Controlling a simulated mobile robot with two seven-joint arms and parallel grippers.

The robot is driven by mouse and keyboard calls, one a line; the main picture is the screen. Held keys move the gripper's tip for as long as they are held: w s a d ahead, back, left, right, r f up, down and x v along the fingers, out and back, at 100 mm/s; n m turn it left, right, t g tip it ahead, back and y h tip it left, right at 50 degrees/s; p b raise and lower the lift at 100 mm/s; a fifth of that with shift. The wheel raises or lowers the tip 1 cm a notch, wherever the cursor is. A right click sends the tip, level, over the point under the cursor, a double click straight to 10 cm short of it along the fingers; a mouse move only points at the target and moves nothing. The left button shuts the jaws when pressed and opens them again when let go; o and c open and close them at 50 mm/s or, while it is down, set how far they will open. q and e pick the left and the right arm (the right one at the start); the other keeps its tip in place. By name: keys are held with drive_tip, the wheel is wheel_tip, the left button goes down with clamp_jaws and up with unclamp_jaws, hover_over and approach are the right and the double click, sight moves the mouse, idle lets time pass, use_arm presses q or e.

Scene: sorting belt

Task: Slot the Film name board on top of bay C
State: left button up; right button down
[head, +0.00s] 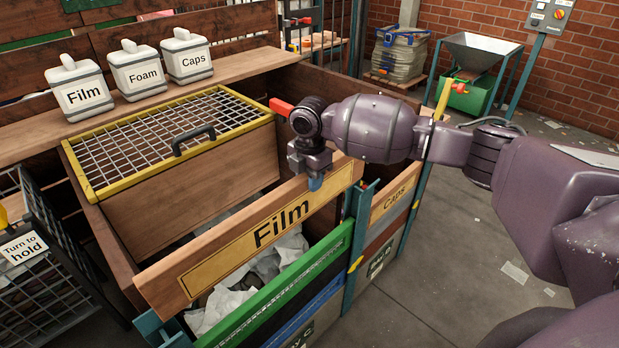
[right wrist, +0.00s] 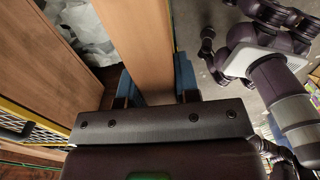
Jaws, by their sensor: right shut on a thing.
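The Film name board (head: 222,262) is a long wooden plank with a yellow "Film" label. It is above the green plank (head: 325,256) at the front of bay C (head: 300,335), with a gap showing pale crumpled material below it. Its ends are near the teal posts (head: 357,215); I cannot tell whether either end is in a slot. My right gripper (head: 315,183) is shut on the board's top edge near its right end. In the right wrist view the board (right wrist: 138,45) runs between the blue fingers (right wrist: 155,90). My left gripper does not show.
A yellow-framed mesh lid (head: 170,125) with a black handle is behind the board. A Caps board (head: 394,195) is on the neighbouring bay to the right. Film, Foam and Caps containers (head: 138,72) stand on the shelf behind. A wire cage (head: 45,250) is at the left.

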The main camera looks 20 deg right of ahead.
________________
▸ DESCRIPTION OF THE TASK
Repeat the full listing above exactly, with no pictures in the copy.

▸ ANSWER TO THE EXERCISE
Controlling a simulated mobile robot with two seven-joint arms and parallel grippers.

The robot is driven by mouse and keyboard calls, one a line; the main picture is the screen. Held keys move the gripper's tip for as long as they are held: w s a d ahead, back, left, right, r f up, down and x v along the fingers, out and back, at 100 mm/s; n m turn it left, right, t g tip it ahead, back and y h tip it left, right at 50 degrees/s; p b raise and lower the lift at 100 mm/s; a fifth of that with shift. The wheel raises or lowers the tip 1 cm a notch, wherever the cursor is. A right click sends the tip, level, over the point under the cursor, a double click straight to 10 cm short of it along the fingers; a mouse move only points at the target and moves nothing. The left button shuts the jaws when pressed and opens them again when let go; o and c open and close them at 50 mm/s or, while it is down, set how far they will open. q and e pick the left and the right arm (the right one at the start); the other keeps its tip in place. By name: keys are held with drive_tip, the wheel is wheel_tip, the left button goes down with clamp_jaws and up with unclamp_jaws, hover_over and approach are the right and the double click, sight moves the mouse, idle lets time pass, use_arm presses q or e.

Scene: sorting belt

Task: Slot the Film name board on top of bay C
State: left button up; right button down
[head, +0.00s] 
[right wrist, +0.00s] 
Jaws, by their sensor: right shut on a thing.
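The Film name board (head: 222,262) is a long wooden plank with a yellow "Film" label. It is above the green plank (head: 325,256) at the front of bay C (head: 300,335), with a gap showing pale crumpled material below it. Its ends are near the teal posts (head: 357,215); I cannot tell whether either end is in a slot. My right gripper (head: 315,183) is shut on the board's top edge near its right end. In the right wrist view the board (right wrist: 138,45) runs between the blue fingers (right wrist: 155,90). My left gripper does not show.
A yellow-framed mesh lid (head: 170,125) with a black handle is behind the board. A Caps board (head: 394,195) is on the neighbouring bay to the right. Film, Foam and Caps containers (head: 138,72) stand on the shelf behind. A wire cage (head: 45,250) is at the left.

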The main camera looks 20 deg right of ahead.

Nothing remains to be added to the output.